You're waiting for life to start, but it's already happening—in the constraint, the fog, the sunrises you almost miss. This is the in-between.
The sunrise here happens in layers. First the sky goes soft—pale pink bleeding into gold—and then the light hits the mountains in a way that makes them look like they're glowing from the inside. I almost missed it this morning. I was too busy being frustrated about logistics, about constraint, about the gap between what I thought this would be and what it actually is.
But I looked up. And there it was.
I'm in Quartzsite right now, living in an RV, trying to build something I can't quite name yet. And it's not going the way I imagined. There's more waiting than momentum. More adjustment than arrival. More asking for help than I'm comfortable with.
But there are also these mornings. These sunsets. These random foggy dawns that turn the desert into something otherworldly.
And I keep learning the same lesson over and over: the magic only shows up when you stop waiting for life to start and actually look around at the life that's already happening.
You arrive somewhere new—Quartzsite, a new city, a new job, a new version of yourself—and you expect it to feel like beginning. Like ignition. Like something is finally starting.
Instead, it feels like more middle. More in-between. More waiting for the pieces to fall into place before the real thing can begin.
So you keep your head down. You focus on solving the problems. You stay busy trying to get to the other side of this temporary phase so life can finally start happening.
And while you're doing that—while you're waiting—there's fog rolling through the desert at dawn. There are sunsets that turn the sky colors you didn't know existed. There are mornings so quiet you can hear your own breath.
You miss all of it because you're not supposed to be here yet.
But here's what I'm learning, slowly and reluctantly: the in-between isn't the pause before life starts. It's where life is actually happening.

It looks like constraint. The vehicle you don't have. The income that isn't stable yet. The connections that haven't solidified. The clarity that hasn't arrived.
It looks like needing help when you were raised to be self-sufficient. Like asking for rides when you're used to moving independently. Like coordinating your life around other people's schedules when you're built for autonomy.
But it also looks like this:
A sunset so vivid you stop mid-sentence and just stare. A foggy morning that turns the RVs into ghost shapes and makes the whole desert feel like a dream. Light hitting the mountains at an angle that makes you pull out your phone not to post it but just to remember that this moment existed.
The laughter of strangers who might become friends. The quiet steadiness of showing up when you don't feel like it. The small shifts that happen when you stop resisting where you are and actually inhabit it.
The in-between has texture. It has beauty. It has moments that will never happen again.
But only if you stop long enough to notice.

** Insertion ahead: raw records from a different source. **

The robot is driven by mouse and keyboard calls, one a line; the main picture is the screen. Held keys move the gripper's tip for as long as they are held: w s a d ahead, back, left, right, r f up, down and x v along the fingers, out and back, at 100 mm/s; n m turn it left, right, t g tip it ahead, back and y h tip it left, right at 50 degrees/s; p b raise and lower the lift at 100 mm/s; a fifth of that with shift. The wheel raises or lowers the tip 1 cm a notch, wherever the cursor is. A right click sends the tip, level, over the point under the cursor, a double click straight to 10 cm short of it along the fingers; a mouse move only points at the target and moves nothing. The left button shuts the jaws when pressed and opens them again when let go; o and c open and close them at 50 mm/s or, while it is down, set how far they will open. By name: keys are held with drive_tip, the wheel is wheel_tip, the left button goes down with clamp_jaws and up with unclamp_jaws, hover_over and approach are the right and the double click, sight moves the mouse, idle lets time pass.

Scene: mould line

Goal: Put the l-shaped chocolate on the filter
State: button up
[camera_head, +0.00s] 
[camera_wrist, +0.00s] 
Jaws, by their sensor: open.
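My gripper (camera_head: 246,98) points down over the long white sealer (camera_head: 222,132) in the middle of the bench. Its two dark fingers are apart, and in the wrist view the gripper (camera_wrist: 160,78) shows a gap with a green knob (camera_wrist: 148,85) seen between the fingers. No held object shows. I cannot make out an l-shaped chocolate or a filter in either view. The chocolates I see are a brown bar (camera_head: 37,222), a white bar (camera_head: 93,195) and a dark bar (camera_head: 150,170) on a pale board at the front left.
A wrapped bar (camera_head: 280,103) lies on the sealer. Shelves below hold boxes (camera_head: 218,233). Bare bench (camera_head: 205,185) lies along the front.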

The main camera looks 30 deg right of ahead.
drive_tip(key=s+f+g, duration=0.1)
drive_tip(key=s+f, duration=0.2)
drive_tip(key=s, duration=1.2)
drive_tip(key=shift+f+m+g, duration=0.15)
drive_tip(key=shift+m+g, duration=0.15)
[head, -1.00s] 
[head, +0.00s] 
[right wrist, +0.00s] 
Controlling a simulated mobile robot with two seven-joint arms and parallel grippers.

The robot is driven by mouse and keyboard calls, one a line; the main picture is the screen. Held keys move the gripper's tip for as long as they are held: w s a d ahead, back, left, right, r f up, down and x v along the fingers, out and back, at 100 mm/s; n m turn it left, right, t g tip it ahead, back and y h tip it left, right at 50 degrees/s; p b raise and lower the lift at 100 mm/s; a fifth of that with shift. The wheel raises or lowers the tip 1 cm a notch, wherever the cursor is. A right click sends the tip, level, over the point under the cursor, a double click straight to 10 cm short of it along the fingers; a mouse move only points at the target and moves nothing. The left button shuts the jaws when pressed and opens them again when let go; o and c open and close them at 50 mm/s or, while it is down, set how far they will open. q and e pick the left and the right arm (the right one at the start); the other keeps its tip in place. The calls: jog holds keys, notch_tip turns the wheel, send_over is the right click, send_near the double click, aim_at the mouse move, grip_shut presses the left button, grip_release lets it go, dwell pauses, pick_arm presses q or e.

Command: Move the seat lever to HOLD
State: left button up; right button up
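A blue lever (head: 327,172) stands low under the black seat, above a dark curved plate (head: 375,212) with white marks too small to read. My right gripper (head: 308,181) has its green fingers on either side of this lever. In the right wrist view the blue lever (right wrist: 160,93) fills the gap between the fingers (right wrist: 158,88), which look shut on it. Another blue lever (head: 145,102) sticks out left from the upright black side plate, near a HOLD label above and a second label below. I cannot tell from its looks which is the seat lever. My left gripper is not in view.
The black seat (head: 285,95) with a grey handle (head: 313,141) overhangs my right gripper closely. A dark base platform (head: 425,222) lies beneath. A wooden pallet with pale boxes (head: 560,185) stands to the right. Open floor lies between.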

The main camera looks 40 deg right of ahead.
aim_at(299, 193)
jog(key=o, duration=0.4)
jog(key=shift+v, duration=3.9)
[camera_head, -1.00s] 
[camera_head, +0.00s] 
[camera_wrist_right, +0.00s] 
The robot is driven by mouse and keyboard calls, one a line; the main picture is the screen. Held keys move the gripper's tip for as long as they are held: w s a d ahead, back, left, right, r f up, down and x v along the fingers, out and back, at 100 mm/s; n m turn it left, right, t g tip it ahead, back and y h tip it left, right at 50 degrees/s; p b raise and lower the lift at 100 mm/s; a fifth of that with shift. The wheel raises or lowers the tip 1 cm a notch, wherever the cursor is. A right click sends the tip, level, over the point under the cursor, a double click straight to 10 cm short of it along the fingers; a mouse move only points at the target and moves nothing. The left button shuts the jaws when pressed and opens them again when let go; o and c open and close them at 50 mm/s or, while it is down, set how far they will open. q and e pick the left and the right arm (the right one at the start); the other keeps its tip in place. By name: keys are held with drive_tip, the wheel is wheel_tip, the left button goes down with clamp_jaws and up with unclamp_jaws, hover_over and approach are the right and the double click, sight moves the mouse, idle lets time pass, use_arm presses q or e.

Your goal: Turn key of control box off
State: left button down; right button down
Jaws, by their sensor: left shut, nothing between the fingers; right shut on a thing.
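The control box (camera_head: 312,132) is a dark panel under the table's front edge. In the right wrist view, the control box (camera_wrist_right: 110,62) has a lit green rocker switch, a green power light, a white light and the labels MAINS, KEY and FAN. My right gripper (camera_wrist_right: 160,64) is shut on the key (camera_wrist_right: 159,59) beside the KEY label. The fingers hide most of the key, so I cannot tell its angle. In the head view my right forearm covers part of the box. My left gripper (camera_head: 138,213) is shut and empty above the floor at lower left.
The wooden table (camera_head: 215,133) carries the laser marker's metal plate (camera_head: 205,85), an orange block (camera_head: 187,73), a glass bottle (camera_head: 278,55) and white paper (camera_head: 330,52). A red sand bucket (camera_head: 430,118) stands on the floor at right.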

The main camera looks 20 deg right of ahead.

We were raised to be competent. To figure shit out alone. To not need help, not ask for rides, not depend on anyone.
So when you're here—stuck in the middle, not arrived yet, needing things you don't want to need—it feels like failure. Like you should be further along by now. Like the in-between is proof you didn't plan well enough.
And that feeling—that low-grade shame of not being where you're "supposed" to be—keeps you from actually being where you are.
You're so busy trying to solve your way out of the in-between that you don't see the sunrise. You don't feel the morning air. You don't notice the light.
You miss the life that's happening because you're waiting for the life you think you're supposed to be living.
You start noticing what's actually here. The light. The quiet. The moments that only exist because you're in this exact spot, in this exact constraint, in this exact not-yet-clear phase.
You start seeing the people around you differently. Not as placeholder connections until the real ones show up, but as actual humans standing in their own in-betweens.
You start recognizing that the thing you're waiting to begin? It already started. You're in it. This is it. Not the warm-up. Not the transition before the real thing.
This is the life.
And it has sunsets. And fog. And beauty you'll miss if you don't look up.
Maybe you're in a new job that doesn't feel like you thought it would. A new city where you don't know anyone yet. A new version of yourself that hasn't solidified. A relationship transition. An identity shift. A threshold you're standing in without a map.
Maybe it feels like more waiting. More in-between. More constraint than momentum.
And maybe you're doing what I was doing: keeping your head down, staying focused on solving the problems, waiting for life to start once you get to the other side of this.
But life isn't waiting.
It's happening right now. In the middle of the mess. In the constraint. In the not-yet-clear.
The in-between isn't the pause. It's the life itself.
And the magic—the real, actual, irreplaceable magic—only shows up when you stop trying to escape it and look around at what's already here.
This morning the sky went soft before it went bright. Pink, then gold, then something I don't have words for. The mountains glowed. The air was cold and still.
I almost missed it.
I was in my head, frustrated about logistics, about what wasn't working, about how long this is taking.
But I looked up. And there it was.
The life I've been waiting to start. Already happening. Right in front of me.
I don't know how long I'll be here. I don't know when the constraint will ease or the clarity will come or the pieces will fall into place.
But I know this: I don't want to miss any more sunrises because I was too busy waiting for my life to begin.
To the woman standing in her own in-between, waiting for life to start: look up. It already did.